Resetting our American Thermostat

Updated: May 22




Did you ever wonder what prevents us from moving closer to a climate of justice—a social predisposition for fairness? Could it be a kind of thermostat that shuts down progress when it gets uncomfortable for white people?


If there is such a thermostat, it has a long history, beginning with the writing of the Constitution in such a way that the slave states would not have to worry about the Northern states abolishing slavery. It then continued with the compromises of 1820 and 1850. The Civil War knocked out the thermostat, but it was reset after Reconstruction, in spite of the 14th and 15th Amendments.


Black communities could make some progress, but not too much, as evidenced by the massacre of Greenwood in 1921. The 1960s, of course, made whites quite uncomfortable, and it took some time for Reagan and his accomplices to reset the American Thermostat to an acceptable level of injustice.


One could say that each episode of the advancement of social justice required a resetting of the thermostat. Workers could unionize, Women could vote, Gays and Lesbians could be respected. At the same time, a lot of Whites were getting more and more uncomfortable. For them, the American thermostat seemed out of kilter.
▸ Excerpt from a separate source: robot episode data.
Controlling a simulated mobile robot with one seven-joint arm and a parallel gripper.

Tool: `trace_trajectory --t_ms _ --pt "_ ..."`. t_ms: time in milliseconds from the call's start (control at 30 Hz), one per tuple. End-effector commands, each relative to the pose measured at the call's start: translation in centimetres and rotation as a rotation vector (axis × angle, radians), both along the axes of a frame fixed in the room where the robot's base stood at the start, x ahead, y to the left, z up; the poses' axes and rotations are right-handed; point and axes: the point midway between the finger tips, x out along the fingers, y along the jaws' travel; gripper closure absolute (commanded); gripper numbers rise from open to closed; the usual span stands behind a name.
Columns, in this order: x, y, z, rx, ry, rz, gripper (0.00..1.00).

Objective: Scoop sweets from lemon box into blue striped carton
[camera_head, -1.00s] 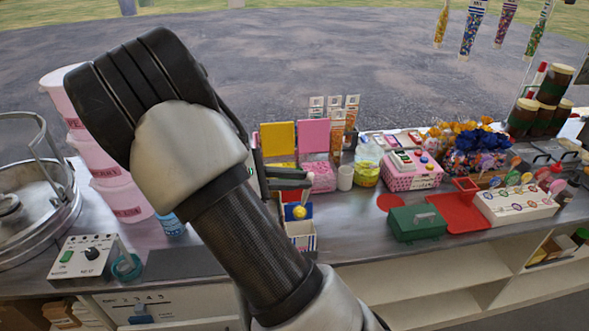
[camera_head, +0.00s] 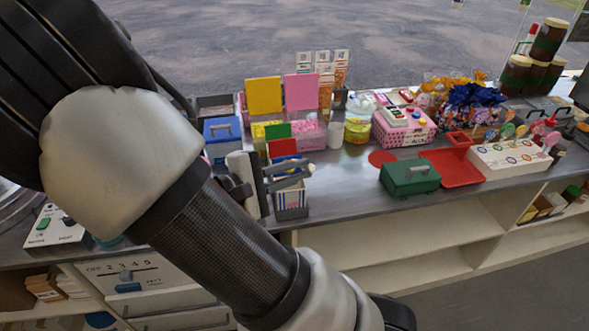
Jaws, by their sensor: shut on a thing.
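The lemon box is most likely the yellow box (camera_head: 262,131) with its yellow lid (camera_head: 264,96) standing open at the counter's back. The blue striped carton (camera_head: 298,198) stands upright at the counter's front edge, partly covered by my fingers. My gripper (camera_head: 292,174) is over the carton's top, its fingers pointing right, shut on a thing that I cannot make out. No scoop shows clearly. The sweets inside the yellow box and any inside the carton are hidden from this angle.
A pink box (camera_head: 309,136) with an open lid stands right of the yellow one. A white cup (camera_head: 336,134), a green case (camera_head: 410,177) and a red tray (camera_head: 453,167) are further right. A blue-lidded box (camera_head: 222,129) is at left. The front counter between carton and case is clear.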

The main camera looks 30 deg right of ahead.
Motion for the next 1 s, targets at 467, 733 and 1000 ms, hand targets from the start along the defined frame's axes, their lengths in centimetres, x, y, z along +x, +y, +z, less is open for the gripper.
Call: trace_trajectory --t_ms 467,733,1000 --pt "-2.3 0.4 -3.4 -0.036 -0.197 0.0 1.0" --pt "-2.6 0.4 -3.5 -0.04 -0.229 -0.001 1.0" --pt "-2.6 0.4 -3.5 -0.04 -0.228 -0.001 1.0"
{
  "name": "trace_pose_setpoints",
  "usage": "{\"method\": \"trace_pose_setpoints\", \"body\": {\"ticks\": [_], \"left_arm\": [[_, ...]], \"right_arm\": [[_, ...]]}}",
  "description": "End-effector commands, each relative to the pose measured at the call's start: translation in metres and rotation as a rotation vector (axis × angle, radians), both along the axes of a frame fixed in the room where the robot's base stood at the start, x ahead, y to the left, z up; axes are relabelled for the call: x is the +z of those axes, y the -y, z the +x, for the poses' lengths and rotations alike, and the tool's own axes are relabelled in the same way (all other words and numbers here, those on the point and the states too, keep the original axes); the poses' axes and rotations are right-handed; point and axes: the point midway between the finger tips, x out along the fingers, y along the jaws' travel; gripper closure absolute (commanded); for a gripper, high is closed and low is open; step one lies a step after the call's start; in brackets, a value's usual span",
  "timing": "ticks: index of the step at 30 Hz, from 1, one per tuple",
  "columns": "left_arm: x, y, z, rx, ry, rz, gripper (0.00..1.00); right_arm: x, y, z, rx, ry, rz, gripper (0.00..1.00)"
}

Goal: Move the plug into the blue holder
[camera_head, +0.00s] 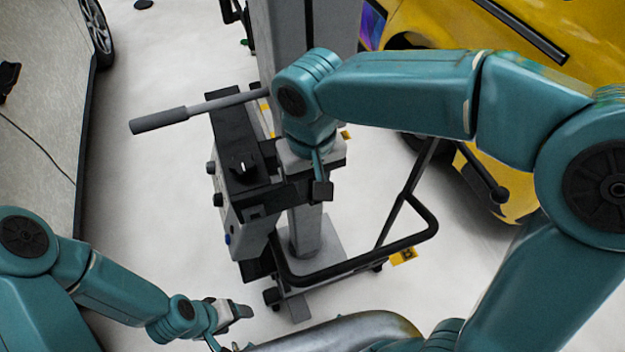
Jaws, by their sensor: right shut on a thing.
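My right gripper (321,189) hangs beside the dark machine on the wheeled cart, seen from above. It is shut on a small thing, which appears to be the plug; the arm and fingers hide nearly all of it. A small blue part (228,239) shows low on the machine's left face; I cannot tell whether it is the blue holder. My left gripper (236,311) is low in front of the cart, apart from it. Its fingers are too small to tell open from shut.
The machine (240,185) has a grey bar handle (160,119) sticking out left. A black tubular frame (350,265) juts out at right. A yellow car (430,22) stands behind right, a pale vehicle (42,110) at left. The floor (145,210) between is clear.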

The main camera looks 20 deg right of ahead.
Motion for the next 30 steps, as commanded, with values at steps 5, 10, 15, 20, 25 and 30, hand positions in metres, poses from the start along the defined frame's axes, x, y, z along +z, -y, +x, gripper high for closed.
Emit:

Then a black family occupied the White House. After that, a woman wanted to be president. The climate of injustice seemed to be disappearing and each change increased white discomfort. Trump tried to make the American thermostat white again.


Capitalism, after all, requires a climate of injustice. Life isn’t supposed to be fair. Don’t play the “race card.” Comfort comes with success, not justice.


So, who will reset the American thermostat? After a long history of making sure whites are comfortable by setting the thermostat low enough to maintain a climate of injustice, can we reset the thermostat to enjoy a climate of justice for all of us to be comfortable in our shared habitat?